### Data extract
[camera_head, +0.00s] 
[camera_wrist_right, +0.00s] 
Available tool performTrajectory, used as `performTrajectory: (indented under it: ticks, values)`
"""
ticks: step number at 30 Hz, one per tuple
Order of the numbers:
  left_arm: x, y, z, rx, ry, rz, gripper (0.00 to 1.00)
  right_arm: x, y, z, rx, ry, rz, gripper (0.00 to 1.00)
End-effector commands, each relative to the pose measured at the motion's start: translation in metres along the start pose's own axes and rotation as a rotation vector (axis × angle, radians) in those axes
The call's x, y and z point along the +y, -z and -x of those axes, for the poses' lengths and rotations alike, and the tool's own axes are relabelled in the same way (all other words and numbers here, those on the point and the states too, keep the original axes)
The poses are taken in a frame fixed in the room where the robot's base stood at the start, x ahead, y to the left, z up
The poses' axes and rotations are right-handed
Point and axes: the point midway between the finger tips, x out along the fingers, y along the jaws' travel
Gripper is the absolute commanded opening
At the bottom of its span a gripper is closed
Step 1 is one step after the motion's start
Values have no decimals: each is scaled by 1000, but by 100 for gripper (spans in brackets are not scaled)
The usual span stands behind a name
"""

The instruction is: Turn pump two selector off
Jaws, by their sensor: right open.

### Task statement
Please repeat word for word the lines above that run from the beginning through the line containing "left_arm: x, y, z, rx, ry, rz, gripper", keeping both the first and that last line.

### The answer
[camera_head, +0.00s] 
[camera_wrist_right, +0.00s] 
Available tool performTrajectory, used as `performTrajectory: (indented under it: ticks, values)`
"""
ticks: step number at 30 Hz, one per tuple
Order of the numbers:
  left_arm: x, y, z, rx, ry, rz, gripper (0.00 to 1.00)

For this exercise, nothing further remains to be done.